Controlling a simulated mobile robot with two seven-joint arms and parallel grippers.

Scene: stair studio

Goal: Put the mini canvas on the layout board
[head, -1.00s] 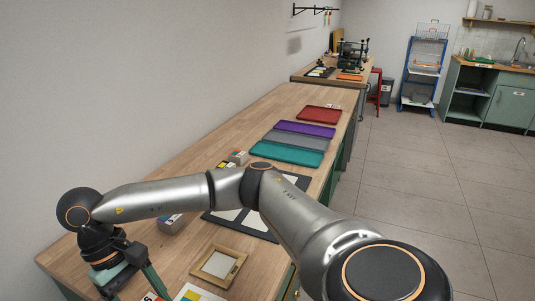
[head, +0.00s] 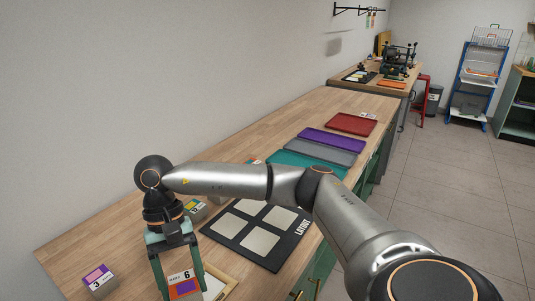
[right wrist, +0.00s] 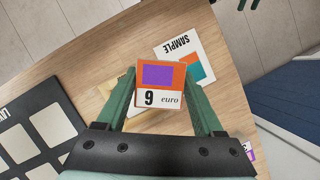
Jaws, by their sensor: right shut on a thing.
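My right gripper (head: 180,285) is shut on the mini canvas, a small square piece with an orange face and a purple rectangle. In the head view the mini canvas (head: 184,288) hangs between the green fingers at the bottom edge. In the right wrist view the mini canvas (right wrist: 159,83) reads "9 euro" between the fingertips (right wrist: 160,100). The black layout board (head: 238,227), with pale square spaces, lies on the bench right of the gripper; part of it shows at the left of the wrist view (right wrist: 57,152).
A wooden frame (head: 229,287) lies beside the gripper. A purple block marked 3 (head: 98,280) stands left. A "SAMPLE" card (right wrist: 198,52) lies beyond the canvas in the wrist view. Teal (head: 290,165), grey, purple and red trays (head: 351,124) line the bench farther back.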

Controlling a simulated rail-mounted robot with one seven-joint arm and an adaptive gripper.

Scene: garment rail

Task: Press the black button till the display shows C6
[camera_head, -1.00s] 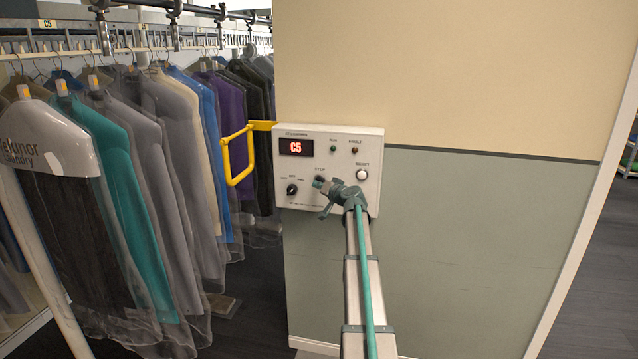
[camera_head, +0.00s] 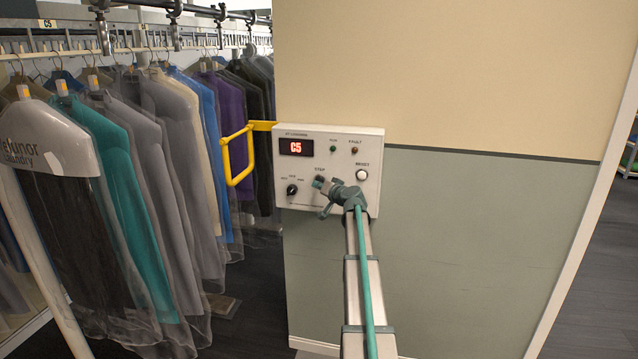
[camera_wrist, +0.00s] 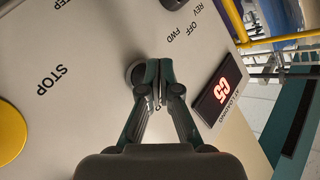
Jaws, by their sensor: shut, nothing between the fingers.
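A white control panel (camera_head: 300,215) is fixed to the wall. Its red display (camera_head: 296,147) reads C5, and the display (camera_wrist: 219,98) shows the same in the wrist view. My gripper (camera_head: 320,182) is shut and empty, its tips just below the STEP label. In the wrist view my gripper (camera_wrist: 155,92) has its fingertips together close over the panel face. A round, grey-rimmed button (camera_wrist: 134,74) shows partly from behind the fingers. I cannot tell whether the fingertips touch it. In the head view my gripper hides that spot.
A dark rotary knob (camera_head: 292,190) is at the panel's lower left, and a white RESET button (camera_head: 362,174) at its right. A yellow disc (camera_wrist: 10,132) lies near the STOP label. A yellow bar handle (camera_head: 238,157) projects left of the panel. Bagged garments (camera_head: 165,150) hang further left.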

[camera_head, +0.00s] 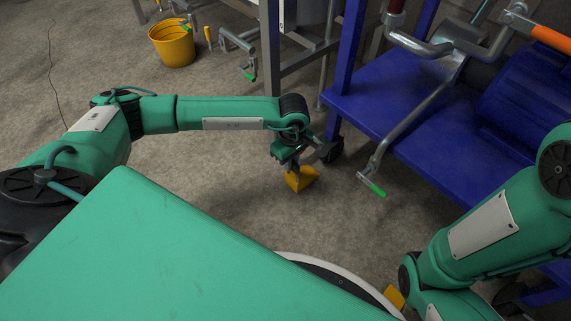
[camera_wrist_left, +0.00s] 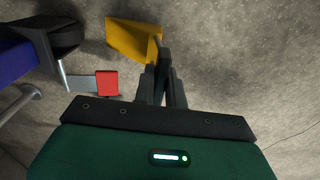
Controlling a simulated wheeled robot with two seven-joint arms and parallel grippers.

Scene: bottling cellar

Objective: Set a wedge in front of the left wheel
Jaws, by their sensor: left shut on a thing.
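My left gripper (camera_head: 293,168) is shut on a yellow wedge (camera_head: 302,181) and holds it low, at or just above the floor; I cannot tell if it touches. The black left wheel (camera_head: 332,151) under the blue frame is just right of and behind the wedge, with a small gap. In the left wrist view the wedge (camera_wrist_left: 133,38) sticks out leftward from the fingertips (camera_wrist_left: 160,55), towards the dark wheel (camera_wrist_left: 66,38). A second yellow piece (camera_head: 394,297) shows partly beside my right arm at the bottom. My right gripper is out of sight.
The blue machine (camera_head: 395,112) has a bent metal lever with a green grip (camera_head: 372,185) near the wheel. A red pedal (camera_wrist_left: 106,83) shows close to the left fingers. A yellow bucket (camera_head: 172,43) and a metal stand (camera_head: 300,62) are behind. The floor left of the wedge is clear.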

------

◆ **REQUEST**
Your job is to reproduce the lines from the one with "Task: Press the" through the one with "Objective: Set a", both kept, exactly as they are. Leave out the pictures.

◆ **TASK RESULT**
Task: Press the black button till the display shows C6
[camera_head, -1.00s] 
[camera_head, +0.00s] 
[camera_wrist, +0.00s] 
Jaws, by their sensor: shut, nothing between the fingers.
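A white control panel (camera_head: 300,215) is fixed to the wall. Its red display (camera_head: 296,147) reads C5, and the display (camera_wrist: 219,98) shows the same in the wrist view. My gripper (camera_head: 320,182) is shut and empty, its tips just below the STEP label. In the wrist view my gripper (camera_wrist: 155,92) has its fingertips together close over the panel face. A round, grey-rimmed button (camera_wrist: 134,74) shows partly from behind the fingers. I cannot tell whether the fingertips touch it. In the head view my gripper hides that spot.
A dark rotary knob (camera_head: 292,190) is at the panel's lower left, and a white RESET button (camera_head: 362,174) at its right. A yellow disc (camera_wrist: 10,132) lies near the STOP label. A yellow bar handle (camera_head: 238,157) projects left of the panel. Bagged garments (camera_head: 165,150) hang further left.

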[camera_head, +0.00s] 
[camera_wrist_left, +0.00s] 
Controlling a simulated wheeled robot with two seven-joint arms and parallel grippers.

Scene: bottling cellar

Objective: Set a wedge in front of the left wheel

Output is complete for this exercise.